Thirty years ago, a young CERN engineer called Tim Berners-Lee developed the World Wide Web while attempting to find an easier way to share documents among his colleagues.
At the same time, a Finnish graduate called Linus Torvalds was developing a simpler alternative to the clunky Unix operating system used at his university.
The results of these endeavours made their debuts in 1991, and both went on to change the world in very different ways.
Throughout the early Nineties, a keen team of young programmers evolved the Linux kernel (the core operating system) from a basic prototype into a fully functioning platform.
By the time Linux 1.0 launched in 1994, the kernel had been become a highly sophisticated – and therefore very complex – operating system for desktop and laptop computers.

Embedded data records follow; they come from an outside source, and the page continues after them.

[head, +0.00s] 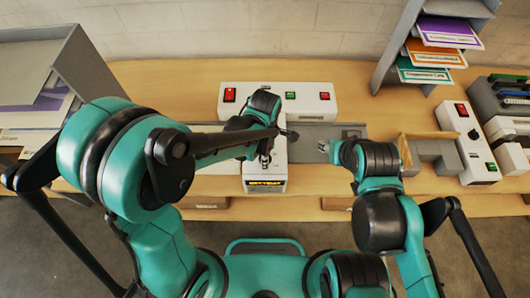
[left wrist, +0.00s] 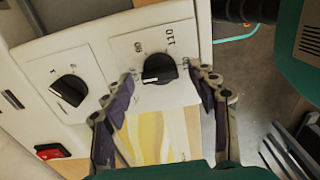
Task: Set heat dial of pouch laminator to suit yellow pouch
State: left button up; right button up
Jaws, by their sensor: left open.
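The laminator (head: 262,96) is a white housing at the back of the bench, with a narrower white section running forward. In the left wrist view its white panel carries a black heat dial (left wrist: 159,68) with 80 and 110 printed around it. The dial's white mark appears toward its lower left. My left gripper (left wrist: 167,82) is open, its dark fingers either side of the dial. It also shows from above over the laminator (head: 268,150). A yellow-and-white patterned sheet (left wrist: 158,135) shows between the fingers. My right gripper (head: 332,150) is beside the grey tray; its jaws are unclear.
A second black dial (left wrist: 69,90) and a red switch (left wrist: 47,151) are left of the heat dial. A shelf with purple, orange and teal packs (head: 447,32) stands at back right. Another white control box (head: 468,145) is at the right. A grey rack (head: 85,68) stands at left.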

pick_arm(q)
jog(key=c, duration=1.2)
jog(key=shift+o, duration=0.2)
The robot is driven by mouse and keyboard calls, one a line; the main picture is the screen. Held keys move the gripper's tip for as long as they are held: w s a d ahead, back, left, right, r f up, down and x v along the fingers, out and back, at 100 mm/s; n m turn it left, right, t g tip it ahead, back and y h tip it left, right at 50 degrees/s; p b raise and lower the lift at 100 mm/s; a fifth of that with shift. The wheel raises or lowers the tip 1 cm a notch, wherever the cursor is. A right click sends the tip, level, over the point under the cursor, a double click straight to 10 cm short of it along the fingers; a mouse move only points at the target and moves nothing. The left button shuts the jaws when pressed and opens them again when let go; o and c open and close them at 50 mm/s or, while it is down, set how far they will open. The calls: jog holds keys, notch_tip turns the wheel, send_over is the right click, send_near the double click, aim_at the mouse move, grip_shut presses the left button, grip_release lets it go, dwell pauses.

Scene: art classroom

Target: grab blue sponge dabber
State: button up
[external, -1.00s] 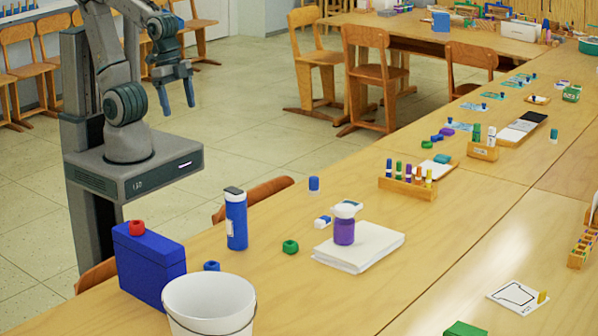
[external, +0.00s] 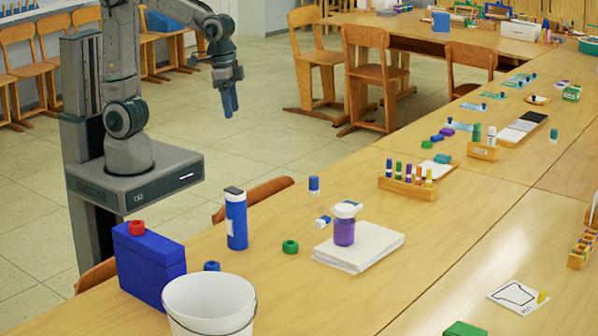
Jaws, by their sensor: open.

The following year, Microsoft unveiled Windows 95, and text-based platforms like Linux instantly seemed dated.
Yet the subsequent ubiquity of Windows worked in Linux’s favour.
People unwilling to fund a corporate behemoth (or accept the limitations of rival Apple products) suddenly had a third operating system to choose from.
And while its text interface was rather passé, Linux 2.0’s adoption of network functionality chimed perfectly with the times.
Its potential was quickly spotted by computing companies, and blue-chip partners including Compaq and Dell came on-board.
Growing investment and support saw subsequent version of Linux becoming far more polished, sporting stylish interfaces reminiscent of Windows 10 and macOS Catalina.
Thanks to Linus Torvalds’ generosity, Linux has always been open source.
In other words, its program code can be modified and developed freely, with no usage restrictions.
This caused the ecosystem to fragment into a number of different (and therefore incompatible) distributions, known as distros.
Some of these provided greater compatibility with computer peripherals and third-party software than others, limiting their appeal among less technically savvy consumers.
Fierce competition also erupted between rival platforms like the community-oriented Debian (named after the founder and his girlfriend) and the more corporate CentOS.
Many people settled on a middle ground with Ubuntu, which holds the largest percentage of the Linux market and receives twice-yearly updates.
Because smaller distros are developed by teams of amateur enthusiasts, regular updates and support can’t be taken for granted the way they would with Windows or macOS.
However, the platform’s inherent flexibility has seen it adopted by numerous web applications, including many ecommerce websites requiring product databases.
It underpins Google’s Chrome OS for Chromebooks, powers Amazon Web Services and Google Cloud Services, and runs most in-car engine management software and satnav systems.
Despite these common uses, Linux could easily have remained in the shadow of its two arch-rivals.
Its incorporation into the fledgling Android ecosystem proved to be transformative, as the smartphone sector exploded into view.
Android now dominates the UK smartphone operating system market, meaning most phone users interact with a Linux-based OS on a daily basis.
It’s perhaps ironic that a platform designed to combat failings in established software has become so widely adopted, especially as a community-powered rival to monolithic corporations.
Yet Linux’s stability and versatility secured its place in history alongside other concepts which debuted in the same year – the Web, cyber cafes, the solid-state hard drive and webcams.
Viewed in hindsight, 1991 was the year the modern world was born.